The other practical point is conservation. Because the paintings shift between dense color, grisaille, and heavily worked passages, surface condition can change how a version reads. Cleaning, lining, and restoration history all matter, especially when the goal is to compare one canvas against another in the sequence rather than admire it in isolation. That is the kind of detail curators and conservators care about, and it is also the kind of detail that keeps the series legible for future study.
Why this cycle still matters to museums, collectors, and readers
What keeps the series alive is not just its record price or its famous final image. Museums use it to teach how variation works; collectors use it to understand the differences between iconic and merely derivative Picasso works; readers use it because the sequence shows modern art thinking in real time. That combination is rare.
For a quick mental checklist, I would remember three things.

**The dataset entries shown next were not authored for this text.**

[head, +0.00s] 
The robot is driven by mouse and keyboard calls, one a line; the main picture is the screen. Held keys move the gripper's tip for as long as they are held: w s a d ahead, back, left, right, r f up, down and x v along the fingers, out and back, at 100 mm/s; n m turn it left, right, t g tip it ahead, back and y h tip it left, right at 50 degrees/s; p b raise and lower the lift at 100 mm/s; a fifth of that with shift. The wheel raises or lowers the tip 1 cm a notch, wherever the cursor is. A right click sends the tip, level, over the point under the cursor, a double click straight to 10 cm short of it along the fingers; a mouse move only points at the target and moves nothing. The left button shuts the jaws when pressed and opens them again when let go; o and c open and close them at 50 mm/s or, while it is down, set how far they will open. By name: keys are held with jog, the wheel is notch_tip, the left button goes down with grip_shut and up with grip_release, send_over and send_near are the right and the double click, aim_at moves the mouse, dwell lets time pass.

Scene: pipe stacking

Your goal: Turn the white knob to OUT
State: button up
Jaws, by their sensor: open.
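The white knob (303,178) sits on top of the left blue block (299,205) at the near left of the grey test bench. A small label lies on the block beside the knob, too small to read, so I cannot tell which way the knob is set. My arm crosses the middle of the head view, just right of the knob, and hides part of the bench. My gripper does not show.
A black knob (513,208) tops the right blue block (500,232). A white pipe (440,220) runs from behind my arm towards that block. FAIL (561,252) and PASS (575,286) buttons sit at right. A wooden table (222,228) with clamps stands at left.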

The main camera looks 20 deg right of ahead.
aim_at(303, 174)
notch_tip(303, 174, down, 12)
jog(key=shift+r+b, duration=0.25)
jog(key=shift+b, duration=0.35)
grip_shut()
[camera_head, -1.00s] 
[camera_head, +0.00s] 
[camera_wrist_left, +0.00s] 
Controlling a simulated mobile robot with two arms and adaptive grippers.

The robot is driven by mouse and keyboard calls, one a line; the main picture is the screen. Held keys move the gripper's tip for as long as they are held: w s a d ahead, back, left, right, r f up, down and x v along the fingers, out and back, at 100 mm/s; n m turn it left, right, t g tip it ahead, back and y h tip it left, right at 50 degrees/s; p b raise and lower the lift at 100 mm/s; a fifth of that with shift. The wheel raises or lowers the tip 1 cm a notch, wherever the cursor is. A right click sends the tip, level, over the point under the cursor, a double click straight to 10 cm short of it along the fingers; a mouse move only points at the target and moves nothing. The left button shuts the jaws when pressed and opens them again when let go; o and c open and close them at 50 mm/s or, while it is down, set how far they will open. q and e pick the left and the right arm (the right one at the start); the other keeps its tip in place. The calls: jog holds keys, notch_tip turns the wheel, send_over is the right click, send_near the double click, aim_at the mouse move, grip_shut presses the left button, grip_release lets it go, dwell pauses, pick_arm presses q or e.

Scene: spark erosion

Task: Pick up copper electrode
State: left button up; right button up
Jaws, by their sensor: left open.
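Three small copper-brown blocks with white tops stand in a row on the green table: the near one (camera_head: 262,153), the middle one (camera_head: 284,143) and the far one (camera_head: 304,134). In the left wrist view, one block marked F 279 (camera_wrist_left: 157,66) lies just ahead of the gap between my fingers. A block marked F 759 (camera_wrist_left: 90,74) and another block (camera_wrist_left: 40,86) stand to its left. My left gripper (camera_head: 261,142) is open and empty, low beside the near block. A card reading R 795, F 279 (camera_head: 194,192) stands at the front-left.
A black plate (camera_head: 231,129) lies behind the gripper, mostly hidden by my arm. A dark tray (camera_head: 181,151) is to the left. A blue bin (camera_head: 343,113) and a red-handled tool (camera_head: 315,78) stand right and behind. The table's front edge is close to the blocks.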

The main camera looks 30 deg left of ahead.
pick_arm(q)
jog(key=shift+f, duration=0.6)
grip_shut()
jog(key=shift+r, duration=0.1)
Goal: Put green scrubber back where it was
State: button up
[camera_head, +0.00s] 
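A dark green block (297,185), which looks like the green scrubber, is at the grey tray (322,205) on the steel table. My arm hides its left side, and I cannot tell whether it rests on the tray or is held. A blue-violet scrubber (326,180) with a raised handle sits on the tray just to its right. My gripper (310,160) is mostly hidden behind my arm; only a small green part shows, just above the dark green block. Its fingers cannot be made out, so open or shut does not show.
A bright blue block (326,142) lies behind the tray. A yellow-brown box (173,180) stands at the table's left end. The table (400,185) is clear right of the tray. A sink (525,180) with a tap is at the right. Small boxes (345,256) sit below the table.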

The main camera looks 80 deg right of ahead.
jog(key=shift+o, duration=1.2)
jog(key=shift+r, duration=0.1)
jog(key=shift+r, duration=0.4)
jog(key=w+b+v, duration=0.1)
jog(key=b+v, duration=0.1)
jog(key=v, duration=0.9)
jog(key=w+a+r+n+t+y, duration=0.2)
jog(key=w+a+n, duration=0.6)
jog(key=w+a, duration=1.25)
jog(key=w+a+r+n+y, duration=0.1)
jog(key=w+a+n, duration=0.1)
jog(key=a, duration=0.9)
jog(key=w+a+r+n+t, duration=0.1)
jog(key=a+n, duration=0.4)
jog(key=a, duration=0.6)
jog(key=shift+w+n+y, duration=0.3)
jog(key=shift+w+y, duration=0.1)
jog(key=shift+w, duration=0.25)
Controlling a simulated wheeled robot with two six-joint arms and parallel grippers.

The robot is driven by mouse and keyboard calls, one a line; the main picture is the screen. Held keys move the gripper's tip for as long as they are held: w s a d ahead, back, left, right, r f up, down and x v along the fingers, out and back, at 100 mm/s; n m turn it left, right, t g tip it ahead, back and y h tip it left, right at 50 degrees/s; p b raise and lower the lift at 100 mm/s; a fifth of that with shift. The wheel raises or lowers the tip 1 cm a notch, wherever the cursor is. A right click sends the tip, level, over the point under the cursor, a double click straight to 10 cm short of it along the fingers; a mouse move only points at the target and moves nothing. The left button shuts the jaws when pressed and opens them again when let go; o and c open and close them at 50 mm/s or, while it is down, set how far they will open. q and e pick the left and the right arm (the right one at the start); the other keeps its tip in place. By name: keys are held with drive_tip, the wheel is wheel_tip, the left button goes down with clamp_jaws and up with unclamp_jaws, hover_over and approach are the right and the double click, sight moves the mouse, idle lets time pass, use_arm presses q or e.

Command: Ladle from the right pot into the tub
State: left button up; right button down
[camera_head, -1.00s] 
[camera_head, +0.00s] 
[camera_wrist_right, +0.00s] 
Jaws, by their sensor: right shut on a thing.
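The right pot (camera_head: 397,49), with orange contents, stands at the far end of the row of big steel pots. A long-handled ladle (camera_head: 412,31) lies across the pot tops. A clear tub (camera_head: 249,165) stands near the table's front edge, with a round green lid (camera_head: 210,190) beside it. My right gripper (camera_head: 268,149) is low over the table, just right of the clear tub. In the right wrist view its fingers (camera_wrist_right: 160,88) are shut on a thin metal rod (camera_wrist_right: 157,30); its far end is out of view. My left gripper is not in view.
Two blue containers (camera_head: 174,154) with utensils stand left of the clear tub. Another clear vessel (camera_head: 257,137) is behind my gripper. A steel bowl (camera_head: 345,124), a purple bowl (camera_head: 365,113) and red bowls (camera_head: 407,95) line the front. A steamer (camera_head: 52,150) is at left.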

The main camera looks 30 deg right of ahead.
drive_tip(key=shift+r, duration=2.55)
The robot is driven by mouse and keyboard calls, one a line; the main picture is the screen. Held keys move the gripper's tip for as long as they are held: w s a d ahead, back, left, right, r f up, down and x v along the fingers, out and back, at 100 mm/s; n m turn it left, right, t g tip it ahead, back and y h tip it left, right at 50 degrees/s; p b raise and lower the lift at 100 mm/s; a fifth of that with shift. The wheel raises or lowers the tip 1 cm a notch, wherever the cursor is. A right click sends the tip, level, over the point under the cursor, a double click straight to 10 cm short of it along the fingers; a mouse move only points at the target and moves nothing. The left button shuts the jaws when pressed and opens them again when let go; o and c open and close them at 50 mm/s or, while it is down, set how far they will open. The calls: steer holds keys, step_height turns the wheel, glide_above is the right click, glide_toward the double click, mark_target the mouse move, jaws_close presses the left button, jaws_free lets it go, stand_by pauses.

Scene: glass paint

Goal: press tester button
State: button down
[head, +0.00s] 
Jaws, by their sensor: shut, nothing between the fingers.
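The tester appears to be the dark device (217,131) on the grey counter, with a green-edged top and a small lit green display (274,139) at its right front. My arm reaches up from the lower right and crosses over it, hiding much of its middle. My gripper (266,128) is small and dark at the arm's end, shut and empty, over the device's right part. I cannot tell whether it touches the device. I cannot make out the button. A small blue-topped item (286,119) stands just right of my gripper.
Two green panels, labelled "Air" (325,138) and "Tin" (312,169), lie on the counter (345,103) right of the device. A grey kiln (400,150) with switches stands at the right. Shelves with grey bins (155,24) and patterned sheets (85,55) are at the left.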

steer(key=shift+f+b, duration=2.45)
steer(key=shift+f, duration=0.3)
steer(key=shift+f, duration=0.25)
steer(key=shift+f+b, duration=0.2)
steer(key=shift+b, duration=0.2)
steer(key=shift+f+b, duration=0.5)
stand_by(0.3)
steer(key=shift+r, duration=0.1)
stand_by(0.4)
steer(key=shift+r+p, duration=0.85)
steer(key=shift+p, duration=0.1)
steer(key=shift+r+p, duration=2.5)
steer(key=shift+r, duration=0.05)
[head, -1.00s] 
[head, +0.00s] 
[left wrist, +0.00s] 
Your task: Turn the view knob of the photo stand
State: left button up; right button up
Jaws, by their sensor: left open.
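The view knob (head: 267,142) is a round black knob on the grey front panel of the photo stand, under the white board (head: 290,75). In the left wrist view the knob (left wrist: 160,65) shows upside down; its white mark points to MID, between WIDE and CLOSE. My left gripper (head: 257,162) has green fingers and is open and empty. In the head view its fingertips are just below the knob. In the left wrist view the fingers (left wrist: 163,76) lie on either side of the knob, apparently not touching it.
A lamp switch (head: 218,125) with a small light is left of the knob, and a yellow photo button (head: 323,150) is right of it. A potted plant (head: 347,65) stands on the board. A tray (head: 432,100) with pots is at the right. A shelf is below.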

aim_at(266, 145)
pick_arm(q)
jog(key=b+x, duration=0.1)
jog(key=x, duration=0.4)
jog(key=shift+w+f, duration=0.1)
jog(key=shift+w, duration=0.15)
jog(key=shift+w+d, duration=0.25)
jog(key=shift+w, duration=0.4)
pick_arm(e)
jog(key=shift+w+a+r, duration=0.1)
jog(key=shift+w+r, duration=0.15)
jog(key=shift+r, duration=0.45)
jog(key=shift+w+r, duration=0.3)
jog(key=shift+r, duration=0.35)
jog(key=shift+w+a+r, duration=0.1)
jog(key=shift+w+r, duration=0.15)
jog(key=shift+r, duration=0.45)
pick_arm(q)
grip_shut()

First, the series is a dialogue with Delacroix, not a remake. Second, the strongest readings come from comparing versions, not from staring at a single canvas in isolation. Third, the best way to understand the work is to follow the movement from legible scene to radical transformation.
That is why Les Femmes d’Alger still earns close attention in 2026: it is a major Picasso series, a case study in modernist variation, and a useful test for anyone trying to separate art-historical significance from market mythology.